Life's Threat
How We Handle Adversity
Glenn Spillman
1/18/20264 min read


From the moment that you enter this world during the wonderful birth process, it is a joyous occasion, but for some (like my son) who ended up in the NICU for a little over a week. This was the first curveball for myself, and for him. He made it through just fine, and is now a healthy and very intelligent 9 year old. I am guiding him and molding him to be prepared for some of life's threats that will inevitably come his direction. I am teaching him the proper way to handle certain situations, and how to work through other situations that could alter his present course, and send him on a new course. Yes there will be struggles, but it is how we handle those struggles that define who we are, as well as our character. I was NEVER taught these things growing up and I have lived quite the life to say the least. I have four kids, each one of them has their own personalities, vision, desires etc. I teach each one of them in a different way, but try and get the same point across.
Probably the worst time in my life was when my oldest daughter Paris was abducted. I remember sitting in church and my dad tapped me on the shoulder and motioned for me to come with him. He took me outside and told me that I needed to remain calm, because people will be paying attention to how you react and handle the situation. He proceeded to tell me that a woman came into the kids classroom and casually took Paris, then took off with her. Needless to say, my heart sunk and I mentally freaked out. To make a long story short, my daughter ended up on the website Missing and Exploited Children, and there were posters of her all over the city. It took the US Marshalls to get involved, and I was without my daughter for 6 grueling months. Well, I finally got her back all safe and sound, and she was only 4 years old. She still has memories and flashbacks of that event, but she is handling it like a trooper.
I have had MANY life threats in my lifetime, starting when I was a kid and was shot in the back in Broderick West Sacramento. I have several different memories growing up that still haunt me to this day. I was myself almost abducted as I was walking to school one day, and that is the main reason why I am so protective over my children, because life threats can happen in the blink of an eye. Those memories never go away. Sometimes they lay dormant and you forget about them, but then something triggers you, and the flood of memories comes rushing in. It can throw you into a mental whirlwind that you feel that you can't get out of, and then mentally you back yourself into the dark caverns of your mind amongst all of the other bile that has been dormant for years. Those dark memories are the only thing keeping you company, and soon enough, you feel a sad comfort from those memories.

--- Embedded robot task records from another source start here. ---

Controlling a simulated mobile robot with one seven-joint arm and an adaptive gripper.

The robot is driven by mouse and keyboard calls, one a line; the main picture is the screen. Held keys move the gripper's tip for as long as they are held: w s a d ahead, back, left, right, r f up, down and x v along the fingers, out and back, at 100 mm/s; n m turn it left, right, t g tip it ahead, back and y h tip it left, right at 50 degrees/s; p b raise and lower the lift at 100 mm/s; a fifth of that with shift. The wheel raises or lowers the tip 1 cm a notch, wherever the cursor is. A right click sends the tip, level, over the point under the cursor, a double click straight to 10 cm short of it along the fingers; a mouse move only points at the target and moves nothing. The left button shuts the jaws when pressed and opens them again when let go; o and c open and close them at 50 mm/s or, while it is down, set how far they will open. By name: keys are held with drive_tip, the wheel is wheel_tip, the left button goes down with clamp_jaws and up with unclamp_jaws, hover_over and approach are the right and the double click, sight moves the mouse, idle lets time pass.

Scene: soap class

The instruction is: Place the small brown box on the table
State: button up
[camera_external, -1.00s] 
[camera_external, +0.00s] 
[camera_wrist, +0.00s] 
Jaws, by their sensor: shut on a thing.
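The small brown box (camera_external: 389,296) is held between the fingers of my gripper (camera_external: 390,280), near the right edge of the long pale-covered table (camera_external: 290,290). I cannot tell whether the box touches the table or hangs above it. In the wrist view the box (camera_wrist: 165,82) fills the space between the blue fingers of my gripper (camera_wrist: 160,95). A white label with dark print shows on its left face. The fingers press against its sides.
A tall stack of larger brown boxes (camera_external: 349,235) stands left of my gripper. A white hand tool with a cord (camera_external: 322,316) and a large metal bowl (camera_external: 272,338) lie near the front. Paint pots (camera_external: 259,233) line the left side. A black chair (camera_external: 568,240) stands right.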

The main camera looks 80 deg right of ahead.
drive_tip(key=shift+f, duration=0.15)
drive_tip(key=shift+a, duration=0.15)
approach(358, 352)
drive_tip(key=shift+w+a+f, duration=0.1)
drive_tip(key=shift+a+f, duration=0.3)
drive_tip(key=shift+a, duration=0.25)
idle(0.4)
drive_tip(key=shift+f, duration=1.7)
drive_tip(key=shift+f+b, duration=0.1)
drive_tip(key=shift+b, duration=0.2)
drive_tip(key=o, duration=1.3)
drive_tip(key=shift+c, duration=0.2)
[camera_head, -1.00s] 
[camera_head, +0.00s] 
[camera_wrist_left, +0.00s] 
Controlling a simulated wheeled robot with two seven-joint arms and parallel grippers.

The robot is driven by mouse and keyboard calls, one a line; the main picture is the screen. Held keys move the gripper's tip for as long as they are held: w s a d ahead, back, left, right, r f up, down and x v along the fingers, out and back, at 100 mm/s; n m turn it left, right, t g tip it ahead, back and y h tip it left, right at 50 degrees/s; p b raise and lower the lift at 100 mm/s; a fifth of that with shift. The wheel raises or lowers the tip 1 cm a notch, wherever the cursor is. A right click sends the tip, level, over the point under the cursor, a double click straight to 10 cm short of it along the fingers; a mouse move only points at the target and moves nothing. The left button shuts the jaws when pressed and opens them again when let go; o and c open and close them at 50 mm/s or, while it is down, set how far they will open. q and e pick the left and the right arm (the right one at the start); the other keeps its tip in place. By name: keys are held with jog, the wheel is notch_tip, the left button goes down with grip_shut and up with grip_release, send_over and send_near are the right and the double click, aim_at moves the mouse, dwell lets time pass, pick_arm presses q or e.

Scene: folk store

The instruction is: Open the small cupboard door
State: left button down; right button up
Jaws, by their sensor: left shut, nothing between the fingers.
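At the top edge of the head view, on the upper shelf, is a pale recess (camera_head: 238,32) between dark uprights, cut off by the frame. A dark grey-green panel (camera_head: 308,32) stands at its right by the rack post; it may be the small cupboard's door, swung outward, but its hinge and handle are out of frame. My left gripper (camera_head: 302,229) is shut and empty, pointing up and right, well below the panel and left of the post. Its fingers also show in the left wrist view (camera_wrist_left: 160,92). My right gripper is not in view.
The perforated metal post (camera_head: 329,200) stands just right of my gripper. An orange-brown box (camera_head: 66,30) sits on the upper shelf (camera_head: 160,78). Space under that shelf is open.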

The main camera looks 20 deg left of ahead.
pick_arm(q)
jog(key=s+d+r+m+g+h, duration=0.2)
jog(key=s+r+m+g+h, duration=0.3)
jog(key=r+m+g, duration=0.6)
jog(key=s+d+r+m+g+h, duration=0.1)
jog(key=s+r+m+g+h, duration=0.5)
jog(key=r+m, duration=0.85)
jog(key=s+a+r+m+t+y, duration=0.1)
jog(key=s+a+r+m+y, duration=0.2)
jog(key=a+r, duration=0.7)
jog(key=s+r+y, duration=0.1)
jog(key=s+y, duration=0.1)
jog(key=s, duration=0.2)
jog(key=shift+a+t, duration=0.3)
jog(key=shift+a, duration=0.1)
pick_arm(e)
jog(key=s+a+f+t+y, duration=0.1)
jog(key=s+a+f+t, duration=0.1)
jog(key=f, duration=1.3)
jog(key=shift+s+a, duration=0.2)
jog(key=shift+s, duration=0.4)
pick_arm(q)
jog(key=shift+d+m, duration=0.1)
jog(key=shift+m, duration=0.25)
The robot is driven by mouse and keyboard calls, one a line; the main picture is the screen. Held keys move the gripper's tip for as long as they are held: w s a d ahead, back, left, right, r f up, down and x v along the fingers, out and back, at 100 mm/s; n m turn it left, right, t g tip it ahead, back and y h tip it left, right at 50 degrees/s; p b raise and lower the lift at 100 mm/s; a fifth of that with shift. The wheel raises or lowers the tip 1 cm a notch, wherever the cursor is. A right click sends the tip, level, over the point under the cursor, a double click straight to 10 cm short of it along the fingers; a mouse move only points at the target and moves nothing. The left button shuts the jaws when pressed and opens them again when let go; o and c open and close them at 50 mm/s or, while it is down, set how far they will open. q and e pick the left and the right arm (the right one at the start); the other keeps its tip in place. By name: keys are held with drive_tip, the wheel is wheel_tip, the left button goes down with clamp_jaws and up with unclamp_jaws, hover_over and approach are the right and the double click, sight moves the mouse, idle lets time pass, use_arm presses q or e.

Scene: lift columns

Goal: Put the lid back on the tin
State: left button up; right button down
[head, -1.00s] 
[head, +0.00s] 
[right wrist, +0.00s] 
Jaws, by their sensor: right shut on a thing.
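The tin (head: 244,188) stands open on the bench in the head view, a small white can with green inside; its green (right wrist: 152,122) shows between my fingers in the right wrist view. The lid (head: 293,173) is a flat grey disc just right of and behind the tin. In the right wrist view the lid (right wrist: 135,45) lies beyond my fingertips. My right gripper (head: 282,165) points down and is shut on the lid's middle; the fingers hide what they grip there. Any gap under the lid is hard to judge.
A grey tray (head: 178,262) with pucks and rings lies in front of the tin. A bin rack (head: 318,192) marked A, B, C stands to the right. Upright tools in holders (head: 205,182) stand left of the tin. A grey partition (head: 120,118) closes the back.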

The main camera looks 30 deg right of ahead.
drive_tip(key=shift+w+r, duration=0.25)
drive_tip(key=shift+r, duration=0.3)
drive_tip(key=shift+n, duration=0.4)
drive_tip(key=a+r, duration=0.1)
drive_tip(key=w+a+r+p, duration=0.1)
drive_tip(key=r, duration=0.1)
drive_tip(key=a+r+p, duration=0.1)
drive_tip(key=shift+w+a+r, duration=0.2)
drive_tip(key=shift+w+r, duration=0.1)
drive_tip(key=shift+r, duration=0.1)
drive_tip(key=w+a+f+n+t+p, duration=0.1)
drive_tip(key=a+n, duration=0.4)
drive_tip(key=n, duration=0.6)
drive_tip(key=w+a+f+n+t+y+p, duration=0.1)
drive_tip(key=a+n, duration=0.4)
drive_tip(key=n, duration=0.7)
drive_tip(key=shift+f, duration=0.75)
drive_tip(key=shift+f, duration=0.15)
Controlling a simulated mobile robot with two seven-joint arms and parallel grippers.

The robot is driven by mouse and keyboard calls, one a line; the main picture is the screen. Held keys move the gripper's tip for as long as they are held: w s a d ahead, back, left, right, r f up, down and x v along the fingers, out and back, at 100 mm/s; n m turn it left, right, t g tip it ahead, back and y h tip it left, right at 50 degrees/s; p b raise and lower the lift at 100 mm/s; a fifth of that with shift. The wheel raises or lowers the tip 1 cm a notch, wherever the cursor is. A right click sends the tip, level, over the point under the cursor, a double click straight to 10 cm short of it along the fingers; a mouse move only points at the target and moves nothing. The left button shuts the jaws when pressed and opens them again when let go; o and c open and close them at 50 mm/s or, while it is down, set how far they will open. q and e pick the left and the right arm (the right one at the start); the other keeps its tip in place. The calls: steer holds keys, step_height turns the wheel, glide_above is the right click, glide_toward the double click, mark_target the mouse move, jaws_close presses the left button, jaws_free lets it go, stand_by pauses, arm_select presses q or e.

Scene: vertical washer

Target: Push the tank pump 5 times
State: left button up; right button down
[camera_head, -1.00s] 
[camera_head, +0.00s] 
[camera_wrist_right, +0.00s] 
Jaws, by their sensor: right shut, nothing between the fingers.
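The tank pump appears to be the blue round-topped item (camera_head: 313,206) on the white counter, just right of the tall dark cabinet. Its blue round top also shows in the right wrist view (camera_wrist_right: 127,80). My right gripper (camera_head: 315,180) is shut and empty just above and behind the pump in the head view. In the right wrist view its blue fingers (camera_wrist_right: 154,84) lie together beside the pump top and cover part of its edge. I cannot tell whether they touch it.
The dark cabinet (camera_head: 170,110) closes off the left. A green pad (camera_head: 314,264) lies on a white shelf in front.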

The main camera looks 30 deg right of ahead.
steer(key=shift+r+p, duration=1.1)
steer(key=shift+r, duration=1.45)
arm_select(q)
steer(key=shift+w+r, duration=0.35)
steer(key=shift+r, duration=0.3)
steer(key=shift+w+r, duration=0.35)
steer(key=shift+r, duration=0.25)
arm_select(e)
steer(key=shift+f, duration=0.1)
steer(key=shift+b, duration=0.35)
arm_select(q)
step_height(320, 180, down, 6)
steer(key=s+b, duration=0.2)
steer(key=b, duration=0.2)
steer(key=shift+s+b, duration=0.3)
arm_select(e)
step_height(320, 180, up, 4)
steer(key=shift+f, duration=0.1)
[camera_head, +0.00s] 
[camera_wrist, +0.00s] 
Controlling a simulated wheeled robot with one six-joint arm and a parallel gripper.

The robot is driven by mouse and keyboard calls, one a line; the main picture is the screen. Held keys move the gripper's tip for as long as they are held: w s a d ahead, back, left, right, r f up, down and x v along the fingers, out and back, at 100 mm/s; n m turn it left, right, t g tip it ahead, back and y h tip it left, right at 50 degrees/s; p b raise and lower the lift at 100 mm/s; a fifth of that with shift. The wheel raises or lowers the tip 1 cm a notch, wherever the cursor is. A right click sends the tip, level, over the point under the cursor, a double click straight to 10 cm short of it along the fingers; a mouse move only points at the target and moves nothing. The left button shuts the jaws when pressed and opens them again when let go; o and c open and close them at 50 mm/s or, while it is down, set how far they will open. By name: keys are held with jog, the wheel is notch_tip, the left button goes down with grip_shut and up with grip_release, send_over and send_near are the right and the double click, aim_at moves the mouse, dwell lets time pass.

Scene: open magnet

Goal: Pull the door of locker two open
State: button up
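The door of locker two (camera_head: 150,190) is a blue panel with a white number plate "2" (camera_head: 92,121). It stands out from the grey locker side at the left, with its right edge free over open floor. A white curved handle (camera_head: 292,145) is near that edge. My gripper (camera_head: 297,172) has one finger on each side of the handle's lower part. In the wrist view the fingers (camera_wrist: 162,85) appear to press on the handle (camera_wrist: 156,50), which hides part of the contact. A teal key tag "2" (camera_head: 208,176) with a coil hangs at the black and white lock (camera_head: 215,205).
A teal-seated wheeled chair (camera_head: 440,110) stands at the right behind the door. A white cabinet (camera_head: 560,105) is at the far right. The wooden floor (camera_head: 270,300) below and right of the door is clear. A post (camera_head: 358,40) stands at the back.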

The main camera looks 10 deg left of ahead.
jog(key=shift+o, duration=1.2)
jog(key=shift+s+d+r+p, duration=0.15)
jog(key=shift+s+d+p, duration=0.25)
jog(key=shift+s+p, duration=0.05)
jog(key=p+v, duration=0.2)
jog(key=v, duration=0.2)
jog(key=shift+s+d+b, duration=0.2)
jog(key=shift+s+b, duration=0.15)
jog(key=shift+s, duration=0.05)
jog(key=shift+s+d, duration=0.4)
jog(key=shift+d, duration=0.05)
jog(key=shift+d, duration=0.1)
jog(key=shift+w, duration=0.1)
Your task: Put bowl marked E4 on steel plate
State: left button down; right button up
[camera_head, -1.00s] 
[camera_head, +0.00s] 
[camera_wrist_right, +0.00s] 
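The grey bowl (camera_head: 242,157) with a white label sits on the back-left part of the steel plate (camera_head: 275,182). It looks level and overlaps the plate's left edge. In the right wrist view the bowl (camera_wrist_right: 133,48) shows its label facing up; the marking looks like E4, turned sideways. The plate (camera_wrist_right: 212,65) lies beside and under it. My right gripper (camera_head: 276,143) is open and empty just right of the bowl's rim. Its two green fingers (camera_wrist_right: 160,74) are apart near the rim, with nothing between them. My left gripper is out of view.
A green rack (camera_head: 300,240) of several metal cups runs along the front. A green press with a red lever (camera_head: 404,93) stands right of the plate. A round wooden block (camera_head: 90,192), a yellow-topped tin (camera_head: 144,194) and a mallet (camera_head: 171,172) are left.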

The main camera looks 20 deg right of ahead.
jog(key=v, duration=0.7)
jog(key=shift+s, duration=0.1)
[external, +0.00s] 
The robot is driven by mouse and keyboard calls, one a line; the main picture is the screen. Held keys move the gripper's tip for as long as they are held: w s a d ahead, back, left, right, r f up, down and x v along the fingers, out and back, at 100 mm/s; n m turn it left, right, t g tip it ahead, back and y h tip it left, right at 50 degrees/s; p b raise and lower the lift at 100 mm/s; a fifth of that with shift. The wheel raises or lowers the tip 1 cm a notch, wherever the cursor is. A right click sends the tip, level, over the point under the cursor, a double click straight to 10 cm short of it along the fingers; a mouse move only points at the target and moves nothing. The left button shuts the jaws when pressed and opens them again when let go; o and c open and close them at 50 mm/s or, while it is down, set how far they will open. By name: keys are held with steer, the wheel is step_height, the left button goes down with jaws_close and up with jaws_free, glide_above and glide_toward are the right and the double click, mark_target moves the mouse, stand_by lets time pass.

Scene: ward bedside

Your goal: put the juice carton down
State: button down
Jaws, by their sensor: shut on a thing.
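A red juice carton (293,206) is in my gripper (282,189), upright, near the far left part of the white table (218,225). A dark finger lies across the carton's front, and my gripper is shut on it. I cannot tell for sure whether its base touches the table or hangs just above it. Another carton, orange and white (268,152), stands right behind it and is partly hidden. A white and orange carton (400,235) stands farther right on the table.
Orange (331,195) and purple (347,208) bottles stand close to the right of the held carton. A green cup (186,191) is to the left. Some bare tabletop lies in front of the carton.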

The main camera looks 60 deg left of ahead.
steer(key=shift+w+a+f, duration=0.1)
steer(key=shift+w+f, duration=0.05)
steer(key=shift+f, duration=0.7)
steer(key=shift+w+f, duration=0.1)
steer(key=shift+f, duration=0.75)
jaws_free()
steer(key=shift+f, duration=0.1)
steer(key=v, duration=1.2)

The most recent life threat that happened to me was just two days ago when I was informed that someone that I have known since November 6th of 2024 had verbally made a threat against my life, threatening to not only kill me, but also another person, if a "certain event" continued, due to their unhinged paranoia. Once I heard the threat of possible death visiting me, I immediately thought of my kids being in harms way as well, because this individual knew personal information about me and my whereabouts. So, I went into a fight or flight realm, and took the necessary action to not only protect myself, but my kids as well. With all of the needless violence that is happening in our society, you need to take a death threat VERY seriously. When it comes to the mental stability of other people, especially people that you may know, but don't know all that well, you CAN'T be too careful, PERIOD!
After I heard about the initial plat to end my life, my mind went into a whirlwind, and it was quite tough to navigate the rest of the evening. When my kids overheard me discussing the issue with someone, they were basically freaking out because someone wanted to kill their daddy. I then had to put my mental state of being on the back burner and focus on my kids mental well being. I spent the remainder of the evening consoling them until they fell asleep, and then I started too formulate a game plan. I ended up finally falling asleep close to 2am, and then unfortunately had terrible dreams about how this person may try and kill me. I only slept until 5:30am, then got up and tried to navigate my day. Although it was a hard day to get through, I had the comfort and love from my kids to help keep me grounded.
So, here we are.....face to face with another life threat. It's time to be on high alert when I leave my house, and yes my head will be on a swivel, BUT, I have to practice what I preach to my kids and try to hone what I have learned in life so that I can not only make it through each day, but to make it through minute by minute. I won't lie to you though, it's a mental struggle, but these are the things that if you can get through, I promise you that you will be stronger for it. I guess that age old saying is quite true, "what ever doesn't kill you makes you stronger."
So my friends......if I am not in fact killed by this person, it will just add one more layer to my life experiences, and I hope to be a better and stronger person from going through this.